I am given the task to design a lengthy web form that asks a user to enter a lot of information on a technical installation he planned/built. Given the nature of the required data (there are different chunks, nearly all fields are required, and there are some dependencies that suggest a certain order) I organized into a wizard. However, after dividing the process into clear main steps (the easy part) I was still left with enough input fields to justify further grouping.
In this "second level" of data input, however, chunks are not necessarily ordered or dependent and I expect there to be more going back and forth (although most users will just go ahead from group to group). In consequence, I considered
a) a tabbed structure which allows "free" jumps, while still hinting at a from-top-to-bottom approach as the standard procedure and
b) a secondary wizard-thingy with another set of "substeps", which is more rigid
EDIT: c) another possibility would be to create a secondary level right inside the wizard to illustrate the substeps. It would work just as b), but communicate this with different visuals.
This is a similar question to this one, and basically my suggestion is a combination of the two approaches in the accepted answer, however, they are there presented as alternatives, not in combination.
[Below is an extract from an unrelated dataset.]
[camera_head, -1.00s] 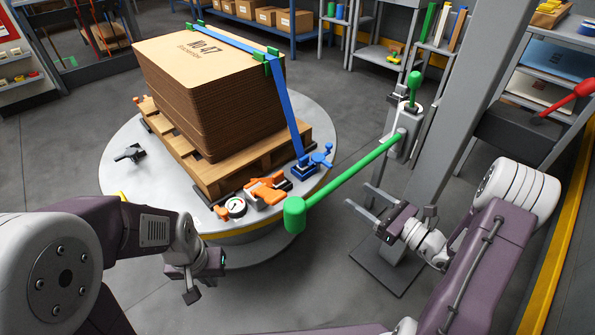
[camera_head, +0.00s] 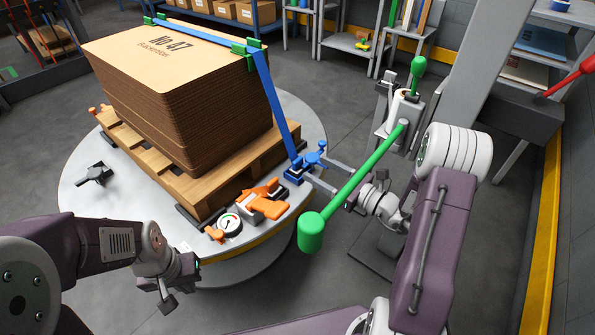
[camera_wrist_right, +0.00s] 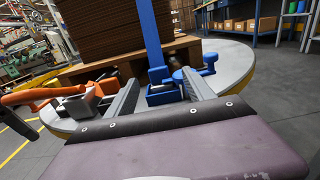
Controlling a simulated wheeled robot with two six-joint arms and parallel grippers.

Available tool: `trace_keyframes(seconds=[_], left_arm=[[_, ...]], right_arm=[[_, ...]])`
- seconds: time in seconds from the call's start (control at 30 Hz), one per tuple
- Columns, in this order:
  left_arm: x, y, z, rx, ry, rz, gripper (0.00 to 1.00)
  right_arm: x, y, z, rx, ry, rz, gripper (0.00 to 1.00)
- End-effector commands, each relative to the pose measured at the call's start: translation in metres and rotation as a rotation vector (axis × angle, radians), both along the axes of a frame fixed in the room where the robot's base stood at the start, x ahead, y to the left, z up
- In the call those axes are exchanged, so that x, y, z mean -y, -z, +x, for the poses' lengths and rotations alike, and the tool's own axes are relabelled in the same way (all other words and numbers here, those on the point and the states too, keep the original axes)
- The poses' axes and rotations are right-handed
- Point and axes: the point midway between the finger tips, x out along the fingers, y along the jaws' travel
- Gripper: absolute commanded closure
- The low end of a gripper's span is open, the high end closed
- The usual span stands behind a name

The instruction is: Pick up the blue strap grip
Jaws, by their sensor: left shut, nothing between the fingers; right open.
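The blue strap grip (camera_head: 315,153) sits at the lower end of the blue strap (camera_head: 276,105), on the turntable's edge beside the pallet. It also shows in the right wrist view (camera_wrist_right: 208,62). My right gripper (camera_head: 319,170) is open, its two fingers pointing at the blue fitting. In the right wrist view (camera_wrist_right: 160,79) the fingertips lie either side of the blue ratchet base (camera_wrist_right: 164,94), and I cannot tell whether they touch it. My left gripper (camera_head: 168,302) is shut and empty, in front of the turntable at the lower left.
A green-handled lever (camera_head: 355,185) slants just above my right gripper. Orange clamps (camera_head: 266,203) and a gauge (camera_head: 229,224) are left of the blue fitting. A cardboard stack (camera_head: 185,95) stands on the pallet. A grey post (camera_head: 470,80) rises at right.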

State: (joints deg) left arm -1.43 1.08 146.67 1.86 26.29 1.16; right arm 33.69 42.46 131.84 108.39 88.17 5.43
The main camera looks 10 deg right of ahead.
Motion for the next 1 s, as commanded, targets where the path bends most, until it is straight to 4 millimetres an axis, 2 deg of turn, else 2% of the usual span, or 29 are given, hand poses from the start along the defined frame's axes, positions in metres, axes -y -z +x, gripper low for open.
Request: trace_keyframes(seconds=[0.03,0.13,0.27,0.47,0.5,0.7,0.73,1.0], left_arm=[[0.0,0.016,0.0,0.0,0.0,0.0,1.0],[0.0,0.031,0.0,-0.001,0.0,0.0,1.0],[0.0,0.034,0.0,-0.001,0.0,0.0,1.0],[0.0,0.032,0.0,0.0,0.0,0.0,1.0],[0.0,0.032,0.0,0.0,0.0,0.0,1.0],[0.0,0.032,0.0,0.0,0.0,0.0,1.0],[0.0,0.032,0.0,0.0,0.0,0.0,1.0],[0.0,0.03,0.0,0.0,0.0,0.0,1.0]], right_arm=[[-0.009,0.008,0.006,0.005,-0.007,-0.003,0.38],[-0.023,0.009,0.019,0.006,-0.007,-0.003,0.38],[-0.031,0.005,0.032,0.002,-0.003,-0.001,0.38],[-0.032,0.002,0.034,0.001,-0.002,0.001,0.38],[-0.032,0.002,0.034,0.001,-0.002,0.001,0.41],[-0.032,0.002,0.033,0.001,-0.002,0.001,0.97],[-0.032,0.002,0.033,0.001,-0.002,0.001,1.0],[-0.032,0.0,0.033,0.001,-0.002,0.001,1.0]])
It is also one approach to answer this question about long wizards, but one that wasn't discussed there.
My questions are:
- Does anybody have experience with this kind of two-tiered approach? Are there possible pitfalls I have to be aware of, or is there something completely inadvisable about this? (some reading suggests not to mix tabs and wizards, but this refers mostly to "don't use tabs when the functionality is wizard")
- Instead of tabs I also considered an accordion style for the secondary level (much like this jQuery example or this answer here). However, other comments I read around here state that accordions are "lame" or "old school" or "only for mobile" without much detail beyond that. So what would be actual drawbacks in this given situation?
- I currently lean towards the rather rigid two-level wizard. As I said, most fields are required and important and I have not yet a found a need to jump ahead. In this case I wonder how to design the forward/backward navigation. The current Next button is supposed to jump to the next substep, while the last step contains the "to the next main step" button. However, I'm not quite satisfied with this yet as it may confuse users. Any ideas, experiences?